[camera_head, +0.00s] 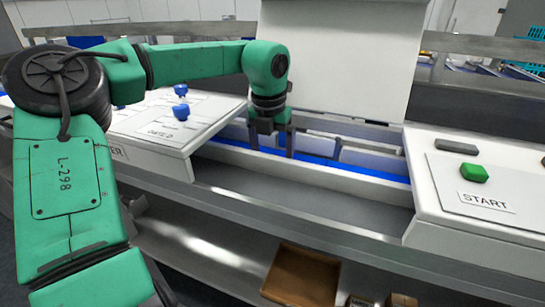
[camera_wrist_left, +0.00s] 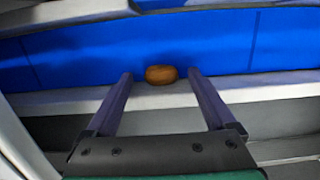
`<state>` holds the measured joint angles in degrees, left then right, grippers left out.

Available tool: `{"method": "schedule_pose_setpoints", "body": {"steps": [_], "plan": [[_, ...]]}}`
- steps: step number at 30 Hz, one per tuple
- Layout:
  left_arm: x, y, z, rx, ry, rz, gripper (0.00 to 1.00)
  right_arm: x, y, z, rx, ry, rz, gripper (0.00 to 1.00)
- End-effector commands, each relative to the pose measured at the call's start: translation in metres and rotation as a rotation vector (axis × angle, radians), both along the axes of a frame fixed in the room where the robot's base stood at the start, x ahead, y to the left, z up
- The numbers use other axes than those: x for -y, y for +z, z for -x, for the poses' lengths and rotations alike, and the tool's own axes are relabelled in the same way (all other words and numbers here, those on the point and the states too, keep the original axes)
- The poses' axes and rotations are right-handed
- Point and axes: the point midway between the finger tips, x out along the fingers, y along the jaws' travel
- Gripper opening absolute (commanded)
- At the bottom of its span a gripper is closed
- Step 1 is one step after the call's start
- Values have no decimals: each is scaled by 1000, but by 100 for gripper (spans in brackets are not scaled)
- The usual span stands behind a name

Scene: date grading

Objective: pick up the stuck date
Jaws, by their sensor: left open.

◆ ◆ ◆ ◆

*Requirements*. In the listing above, find the lines holding the word "rotations" and copy them.

*The solution*.
- The numbers use other axes than those: x for -y, y for +z, z for -x, for the poses' lengths and rotations alike, and the tool's own axes are relabelled in the same way (all other words and numbers here, those on the point and the states too, keep the original axes)
- The poses' axes and rotations are right-handed

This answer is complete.